Importantly, the status code does not help much here in distinguishing between responses we want to consider as "good" vs "bad". There can be 503 responses that we want to consider as OK for this SLI, such as for example a 503 error sent by Swift, and 200 responses that are not OK, such as a "FetchError: Could not get storage" for a streaming response where varnish first sends 200 OK, only to give up later due to a storage error.
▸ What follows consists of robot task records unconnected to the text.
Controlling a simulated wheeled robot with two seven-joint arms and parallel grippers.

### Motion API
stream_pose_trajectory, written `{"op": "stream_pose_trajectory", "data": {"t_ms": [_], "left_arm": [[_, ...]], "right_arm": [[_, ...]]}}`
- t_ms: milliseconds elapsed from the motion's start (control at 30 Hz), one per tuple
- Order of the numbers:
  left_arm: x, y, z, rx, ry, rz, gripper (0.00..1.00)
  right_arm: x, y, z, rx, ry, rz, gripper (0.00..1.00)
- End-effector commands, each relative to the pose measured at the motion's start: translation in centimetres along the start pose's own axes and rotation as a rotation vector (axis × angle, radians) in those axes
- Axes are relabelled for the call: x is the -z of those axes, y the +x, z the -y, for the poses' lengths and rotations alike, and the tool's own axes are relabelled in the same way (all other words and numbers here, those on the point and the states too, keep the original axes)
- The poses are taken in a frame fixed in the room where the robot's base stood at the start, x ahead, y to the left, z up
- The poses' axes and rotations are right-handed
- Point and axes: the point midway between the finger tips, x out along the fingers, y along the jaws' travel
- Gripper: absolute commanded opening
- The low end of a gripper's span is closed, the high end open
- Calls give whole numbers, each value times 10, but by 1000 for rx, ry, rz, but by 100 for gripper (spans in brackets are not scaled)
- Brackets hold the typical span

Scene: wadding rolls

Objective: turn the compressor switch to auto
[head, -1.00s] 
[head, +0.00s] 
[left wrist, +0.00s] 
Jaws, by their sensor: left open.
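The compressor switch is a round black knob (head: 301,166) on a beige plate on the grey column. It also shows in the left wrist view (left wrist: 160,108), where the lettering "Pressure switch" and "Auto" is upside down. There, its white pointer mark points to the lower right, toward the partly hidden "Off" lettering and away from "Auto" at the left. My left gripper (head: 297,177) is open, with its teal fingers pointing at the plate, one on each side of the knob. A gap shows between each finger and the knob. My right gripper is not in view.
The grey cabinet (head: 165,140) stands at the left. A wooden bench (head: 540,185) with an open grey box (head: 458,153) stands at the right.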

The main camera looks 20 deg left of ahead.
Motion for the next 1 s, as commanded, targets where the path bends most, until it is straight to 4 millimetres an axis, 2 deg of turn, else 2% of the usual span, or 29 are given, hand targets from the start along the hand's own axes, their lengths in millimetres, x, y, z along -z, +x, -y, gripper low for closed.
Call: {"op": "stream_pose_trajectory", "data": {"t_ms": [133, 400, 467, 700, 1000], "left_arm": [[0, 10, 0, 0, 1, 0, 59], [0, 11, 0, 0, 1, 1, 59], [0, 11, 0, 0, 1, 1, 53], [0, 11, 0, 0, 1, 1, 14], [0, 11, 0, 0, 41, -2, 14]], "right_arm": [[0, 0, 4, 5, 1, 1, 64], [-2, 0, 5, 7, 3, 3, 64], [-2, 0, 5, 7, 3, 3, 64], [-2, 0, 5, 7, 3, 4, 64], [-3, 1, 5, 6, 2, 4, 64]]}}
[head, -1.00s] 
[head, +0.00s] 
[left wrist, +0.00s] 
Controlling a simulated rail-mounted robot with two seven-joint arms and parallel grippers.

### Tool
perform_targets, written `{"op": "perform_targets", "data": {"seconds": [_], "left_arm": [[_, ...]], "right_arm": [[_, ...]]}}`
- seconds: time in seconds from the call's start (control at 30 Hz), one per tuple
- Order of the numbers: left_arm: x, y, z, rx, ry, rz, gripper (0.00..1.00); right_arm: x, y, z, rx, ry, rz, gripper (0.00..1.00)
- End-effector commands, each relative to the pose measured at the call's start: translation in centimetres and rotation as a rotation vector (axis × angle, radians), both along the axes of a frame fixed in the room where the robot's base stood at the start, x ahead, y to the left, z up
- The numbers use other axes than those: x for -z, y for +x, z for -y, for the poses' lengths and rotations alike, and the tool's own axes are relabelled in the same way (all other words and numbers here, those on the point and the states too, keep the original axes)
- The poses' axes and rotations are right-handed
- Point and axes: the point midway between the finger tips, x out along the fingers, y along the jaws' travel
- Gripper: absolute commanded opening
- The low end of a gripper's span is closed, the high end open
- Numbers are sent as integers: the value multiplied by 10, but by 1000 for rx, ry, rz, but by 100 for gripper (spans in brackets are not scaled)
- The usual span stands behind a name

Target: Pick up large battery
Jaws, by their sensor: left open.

When it comes to implementation, varnish offers several different timestamps that we can analyze. They are divided into 2 categories reflecting the internal architectural separation between Client (client request/response processing) and Backend (origin request/response processing). Confusingly, the term "backend" here is overloaded in that we call the on-disk component of our CDN "backend" (currently ats-be), while here backend refers to the part of varnish responsible for sending requests to the origins. Also Client is somewhere in the Varnish docs known as frontend, but let's avoid further confusion and call it Client here. With this in mind, the available timestamps are as follows:
| Side | Timestamp | Description |
| Client | Start | The start of request processing (first byte received or restart) |
| Client | Req | Complete client request received |
| Client | ReqBody | Client request body processed (discarded, cached or passed to the backend) |
| Client | Waitinglist | Came off waitinglist |
| Backend | Start | Start of the backend fetch processing |
| Backend | Bereq | Backend request sent |
| Backend | Beresp | Backend response headers received |
| Client | Fetch | Fetch processing finished (completely fetched or ready for streaming) |
| Client | Process | Processing finished, ready to deliver the client response |
| Backend | BerespBody | Backend response body received |
| Client | Resp | Delivery of response to the client finished |
The events should always happen chronologically in the order above up to Backend.Beresp (origin server response headers received). What happens next depends on the timing of individual responses, and importantly whether or not streaming is enabled. If it's not, then the whole Backend processing part should finish before the Client part continues, ie: Backend.BerespBody happens after Backend.Beresp and before Client.Fetch.
For pipe sessions, the whole Backend part is replaced by just two timestamps, Pipe (Opened a pipe to the backend and forwarded the request) and PipeSess (The pipe session has finished).
This task is about defining the "varnish processing time" on the basis of those timestamps, as well as defining how to single out varnish internal errors, which may amount to filtering out the Error VSL tag as well as FetchError except for "Pass delivery abandoned".